A nice day at sea? N 21.39 W18.05
Salsa af Stavsnas
Ellinor Ristoff Staffan Ehde
Fri 30 Nov 2012 07:37
Is that possible?
By the way it might be good to know that I write at night and then post around 9 UTC next morning. Thats when we turn on the satellite phone and download weather forecast, send and receive mail. It is like the good old postman coming to your door at a specific time.
It is strange, we are so used to be showered with information and mails that they become a massconsumation we take for granted.

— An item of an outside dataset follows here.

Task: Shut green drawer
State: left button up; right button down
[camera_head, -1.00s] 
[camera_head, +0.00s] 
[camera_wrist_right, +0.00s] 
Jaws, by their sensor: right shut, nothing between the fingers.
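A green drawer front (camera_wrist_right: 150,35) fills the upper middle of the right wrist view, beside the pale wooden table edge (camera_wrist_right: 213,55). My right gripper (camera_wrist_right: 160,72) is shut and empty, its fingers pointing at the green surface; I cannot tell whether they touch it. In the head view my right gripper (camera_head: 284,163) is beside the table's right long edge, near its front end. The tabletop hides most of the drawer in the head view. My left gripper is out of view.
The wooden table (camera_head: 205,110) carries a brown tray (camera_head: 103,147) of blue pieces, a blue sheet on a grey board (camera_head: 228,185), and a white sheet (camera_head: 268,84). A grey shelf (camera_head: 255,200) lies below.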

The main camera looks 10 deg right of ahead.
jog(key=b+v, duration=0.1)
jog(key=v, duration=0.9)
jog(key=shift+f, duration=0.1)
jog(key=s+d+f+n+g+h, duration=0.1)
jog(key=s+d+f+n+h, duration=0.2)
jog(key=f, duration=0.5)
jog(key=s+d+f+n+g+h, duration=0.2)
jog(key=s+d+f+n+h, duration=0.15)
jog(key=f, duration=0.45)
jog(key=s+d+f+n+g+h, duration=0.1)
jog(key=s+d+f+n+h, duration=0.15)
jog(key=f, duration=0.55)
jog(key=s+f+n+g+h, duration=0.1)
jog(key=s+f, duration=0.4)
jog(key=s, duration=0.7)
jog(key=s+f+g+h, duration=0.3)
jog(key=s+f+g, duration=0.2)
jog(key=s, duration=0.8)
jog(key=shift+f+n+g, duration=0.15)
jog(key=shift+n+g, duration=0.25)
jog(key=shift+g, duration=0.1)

So after a hard start the weather became much better and today we had a very comfortable day where Salsa just sailed on most on her own. At lunchtime evrybody wanted food, so we fired up the kitchen and started with a simple Pizza. Very popular. For dinner the kids got panncake and the adults a fresh salad with avocados. But tonight Andreas and Ellinor fell back in bad stomack again. It is really hard to know with them if they got a delayed seasickness due to the other sickness. Erika and I never get seasick and we are doing fine now.
A day at sea is about checking the rigg, checking the hull, making food and wash up. Have some school with Erika, change sails and keep an eye on the horizon. We work in 4 hour shifts, one is on and right now the other sleeps as soon as we get off. Trying to catch up with the horrible start that gave almost no sleep at all in the beginning.
Some have written and asked about our route, as we started with 12 hours where the boat had to sail with what we had set up we ended up very close to the African coast. A more active crew would probably have jibed 50 nM south of Las Palmas. The reason we started out with the course not following Las Palmas is that there is an accelleration zone along that coast, this means that winds can be the double of the normal wind at sea. That day we had very strong winds and would not take any risks.
As we ended close to the coast of Africa we jibed once to get out of the shallow waters as we commented earlier. We are keeping a course of about 210 degrees but so is Africa, this makes it look like we wont get any further west, but we are, mostly.
With a two handed crew it is important to make it as easy as possible and we have a sail set that gives the boat a steady coast with comfortable movements from the waves. We have the genua on pole as far out as possible and a hard reefed mainsail that is hauled in.
The genua gives speed forward and the main stabilizes the boat in the sea without shadowing the genua to much.
If we would want to move more westward with these winds we had to sheet out the main on the oppsite side and run a "butterfly", but with that set up, the boat starts to roll much more. We might have to do it sooner or later but we choose to avoid it now and that gives us a course that does not takes us to sea. We still have an average speed of 6,3 knots and that is OK with us.
We hope the forecast is right that when we get to 20 degrees and below we should find the tradewinds and can then start out to sea.
St Lucia is still south of us so we should not loose much on this course.
Now I have to check the horizon and plot our course, moon is shining and it is like daylight.